Adapté un jeu vidéo en un autre média n’est jamais chose aisée. Si l’on prend l’exemple du cinéma, on voit que même les grosses productions parviennent à se planter, malgré, il faut l’avouer, de très bonnes intentions parfois. The Evil Within, jeu créé par le maître Shinji Mikami (Resident Evil) a connu deux adaptations littéraires. La première, et celle qui nous intéresse ici est un comics paru en 2014, alors que la seconde, The Interlude, est sortie elle en 2017.
Pour la petite histoire, ce recueil intégral du comics The Evil Within sort pour la première fois en français grâce à la maison d’édition Omaké Books. Alors si certains ont pu découvrir ce prélude aux aventures du détective Castellanos en anglais, d’autres ont dû attendre près de cinq ans pour voir débarquer l’oeuvre chez nous. En tant que grand fan de survival-horror et de Mikami, la rédaction ne pouvait passer à côté de cette lecture. En valait-elle la peine ?
Dana au pays des mochetés
Le comics The Evil Within se déroule quelque temps avant les événements narrés dans le jeu. On y suit le périple de Dana Robinson, une jeune étudiante qui se retrouve piégée dans un monde de cauchemars dans lequel se trouvent d’étranges créatures infernales et autres humains décharnés et monstrueux devenus mortellement dangereux. Elle fait très vite la connaissance d’autres personnes qui comme elle semblent enfermées dans cette prison des horreurs. Chacun ayant un rôle à jouer, une raison d’être ici et un passé torturé à revivre. Leur but est simple : s’échapper de cet enfer.
Les ingrédients sont là, mais…
Découpé en plusieurs parties, chacune accueillant le cauchemar d’un personnage, The Evil Within est plus un bel hommage rendu au jeu qu’autre chose. Il est tout ce que l’on attend d’une adaptation survival-horror en comics. Le ton est grave, c’est sanglant, voire gore, et les différents personnages sont souvent placés en situation d’urgence vitale.

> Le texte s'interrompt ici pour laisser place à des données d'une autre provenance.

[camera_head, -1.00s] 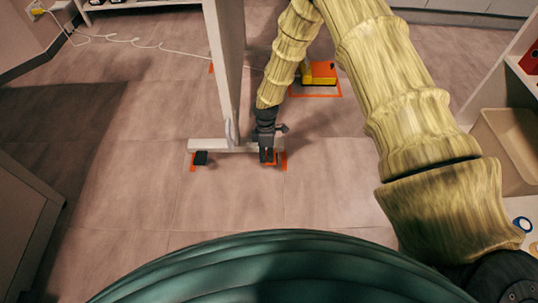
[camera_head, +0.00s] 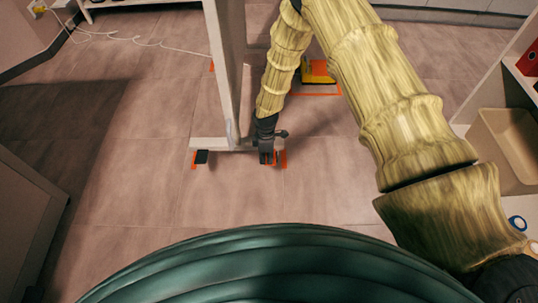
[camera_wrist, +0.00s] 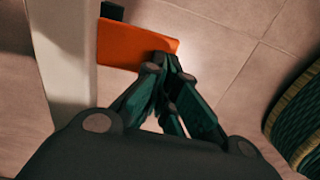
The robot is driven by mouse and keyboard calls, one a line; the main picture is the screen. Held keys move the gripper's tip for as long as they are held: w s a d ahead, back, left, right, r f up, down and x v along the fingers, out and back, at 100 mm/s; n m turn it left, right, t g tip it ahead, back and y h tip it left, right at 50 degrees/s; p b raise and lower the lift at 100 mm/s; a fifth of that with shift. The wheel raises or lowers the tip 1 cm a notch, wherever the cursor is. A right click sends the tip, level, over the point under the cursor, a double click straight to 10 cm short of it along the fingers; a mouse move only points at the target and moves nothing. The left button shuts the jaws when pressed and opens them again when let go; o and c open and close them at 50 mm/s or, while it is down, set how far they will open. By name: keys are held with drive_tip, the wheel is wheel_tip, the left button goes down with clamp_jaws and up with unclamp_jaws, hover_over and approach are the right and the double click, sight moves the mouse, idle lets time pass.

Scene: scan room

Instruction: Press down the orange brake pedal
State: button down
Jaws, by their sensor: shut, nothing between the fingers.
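The orange brake pedal (camera_wrist: 130,46) shows in the wrist view as a flat plate beside a pale foot bar (camera_wrist: 66,60). My gripper (camera_wrist: 168,62) is shut and empty, with its fingertips overlapping the pedal's near right corner. I cannot tell whether they touch it. In the head view my gripper (camera_head: 266,158) points down at the right end of the pale foot bar (camera_head: 210,143). It hides most of the pedal there; orange shows only at its sides.
A pale upright post (camera_head: 226,75) rises from the foot bar, close to my arm. A black caster (camera_head: 201,157) is at the bar's left end. A yellow and orange object (camera_head: 318,72) stands behind my arm. Open tiled floor lies in front.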

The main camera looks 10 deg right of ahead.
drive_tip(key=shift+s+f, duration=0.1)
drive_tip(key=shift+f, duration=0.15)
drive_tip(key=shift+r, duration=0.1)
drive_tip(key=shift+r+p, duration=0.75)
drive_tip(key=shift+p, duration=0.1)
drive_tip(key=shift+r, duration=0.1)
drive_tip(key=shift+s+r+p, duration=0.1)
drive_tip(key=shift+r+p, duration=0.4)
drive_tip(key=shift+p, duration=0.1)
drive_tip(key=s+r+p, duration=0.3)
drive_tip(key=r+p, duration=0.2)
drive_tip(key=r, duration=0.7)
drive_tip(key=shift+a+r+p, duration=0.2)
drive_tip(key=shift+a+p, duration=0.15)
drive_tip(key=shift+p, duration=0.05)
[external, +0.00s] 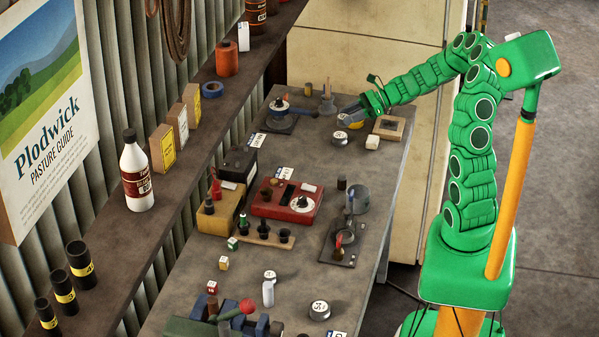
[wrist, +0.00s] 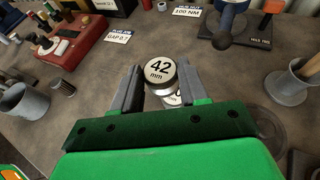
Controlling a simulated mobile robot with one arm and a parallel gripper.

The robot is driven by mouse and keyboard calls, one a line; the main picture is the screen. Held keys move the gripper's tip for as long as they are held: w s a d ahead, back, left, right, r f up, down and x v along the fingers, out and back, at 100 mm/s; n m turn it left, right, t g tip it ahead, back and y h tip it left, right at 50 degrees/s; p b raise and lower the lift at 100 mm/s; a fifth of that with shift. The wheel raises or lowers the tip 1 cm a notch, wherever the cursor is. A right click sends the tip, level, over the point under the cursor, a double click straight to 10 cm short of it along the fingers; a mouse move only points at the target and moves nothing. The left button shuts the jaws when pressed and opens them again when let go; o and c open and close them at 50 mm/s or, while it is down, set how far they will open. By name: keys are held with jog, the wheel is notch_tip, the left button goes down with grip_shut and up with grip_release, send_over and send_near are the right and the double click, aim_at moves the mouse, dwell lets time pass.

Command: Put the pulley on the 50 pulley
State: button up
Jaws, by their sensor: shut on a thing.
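A round metal pulley with a white face marked "42 mm" (wrist: 160,67) sits between the fingertips of my gripper (wrist: 160,84) in the wrist view. My gripper is shut on it, with its marked face turned to the camera. A second pale marked disc (wrist: 172,100) shows partly below it; most of it is hidden and I cannot read its size or tell whether the two touch. In the external view, my gripper (external: 347,112) is low over the far part of the bench, with the held pulley (external: 341,121) at its tip.
A wrench stand (external: 280,122) and cup (external: 327,107) are further back. A red box (external: 287,204) stands mid-bench. Other marked discs (external: 319,310) (external: 270,275) are near the front.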

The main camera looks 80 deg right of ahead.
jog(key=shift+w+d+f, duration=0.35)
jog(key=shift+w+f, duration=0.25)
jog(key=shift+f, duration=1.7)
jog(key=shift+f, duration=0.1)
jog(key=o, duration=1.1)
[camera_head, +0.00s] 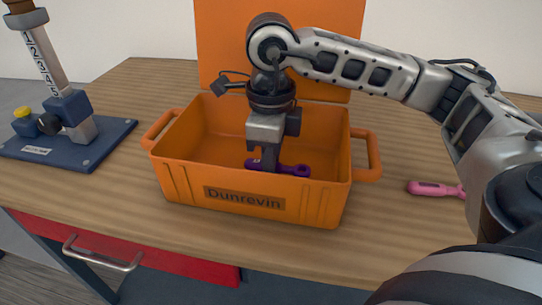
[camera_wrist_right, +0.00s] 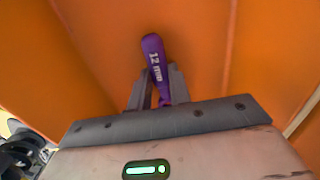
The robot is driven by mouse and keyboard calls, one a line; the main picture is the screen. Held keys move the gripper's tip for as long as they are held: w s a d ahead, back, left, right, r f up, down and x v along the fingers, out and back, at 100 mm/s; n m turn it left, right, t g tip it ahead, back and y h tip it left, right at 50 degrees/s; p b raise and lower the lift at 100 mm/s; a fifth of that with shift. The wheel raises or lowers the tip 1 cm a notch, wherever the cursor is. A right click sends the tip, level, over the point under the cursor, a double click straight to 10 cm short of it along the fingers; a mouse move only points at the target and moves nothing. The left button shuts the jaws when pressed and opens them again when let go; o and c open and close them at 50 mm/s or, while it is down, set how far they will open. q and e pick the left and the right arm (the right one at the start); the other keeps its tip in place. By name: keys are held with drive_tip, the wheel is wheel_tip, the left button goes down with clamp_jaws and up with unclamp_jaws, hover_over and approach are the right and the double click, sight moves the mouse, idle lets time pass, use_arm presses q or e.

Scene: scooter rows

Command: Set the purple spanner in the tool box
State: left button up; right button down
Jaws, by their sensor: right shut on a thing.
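My right gripper (camera_head: 270,165) reaches down inside the box and is shut on the purple spanner (camera_head: 295,170). The spanner lies roughly level, low in the box, behind the front wall. In the right wrist view the spanner (camera_wrist_right: 153,58), marked "12 mm", sits between the fingers (camera_wrist_right: 157,92) with orange surface behind it. Whether it touches the box floor I cannot tell. My left gripper is not in view.
A pink-handled tool (camera_head: 435,188) lies on the table right of the box. A blue-based device with a numbered post (camera_head: 75,140) stands at the left. A red drawer (camera_head: 140,262) with a metal handle is under the table's front edge.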

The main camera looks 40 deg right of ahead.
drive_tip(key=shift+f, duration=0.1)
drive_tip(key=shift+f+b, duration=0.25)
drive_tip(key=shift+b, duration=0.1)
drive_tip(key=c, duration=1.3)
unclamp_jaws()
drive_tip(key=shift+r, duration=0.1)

En outre, l’univers du jeu est très bien retranscrit. L’ambiance est pesante et tendue, le bestiaire respecté à la lettre, certains lieux iconiques reconnaissables et le scénario fait corps avec l’oeuvre globale créée par Mikami. En cela, cet écrit spoile pleinement celle-ci, puisque quelques twists sont dévoilés. À éviter donc si l’on n’est pas au fait des événements narrés dans l’objet vidéoludique.
C’est aussi bien écrit, car c’est un vétéran qui est derrière sa plume pour faire parler nos avatars dessinés. En effet, on retrouve donc un certain Ian Edginton à l’écriture et au scénario. Il a notamment travaillé sur des comics tels que Blade, Wolverine ou encore Judge Dredd, ainsi que quelques Batman et les adaptations d’Alien ou Predator entre autres. Il a aussi officié sur le très bon Dead Space : Libération que nous ne pouvons que vous conseiller, ne serait-ce que pour son dessin.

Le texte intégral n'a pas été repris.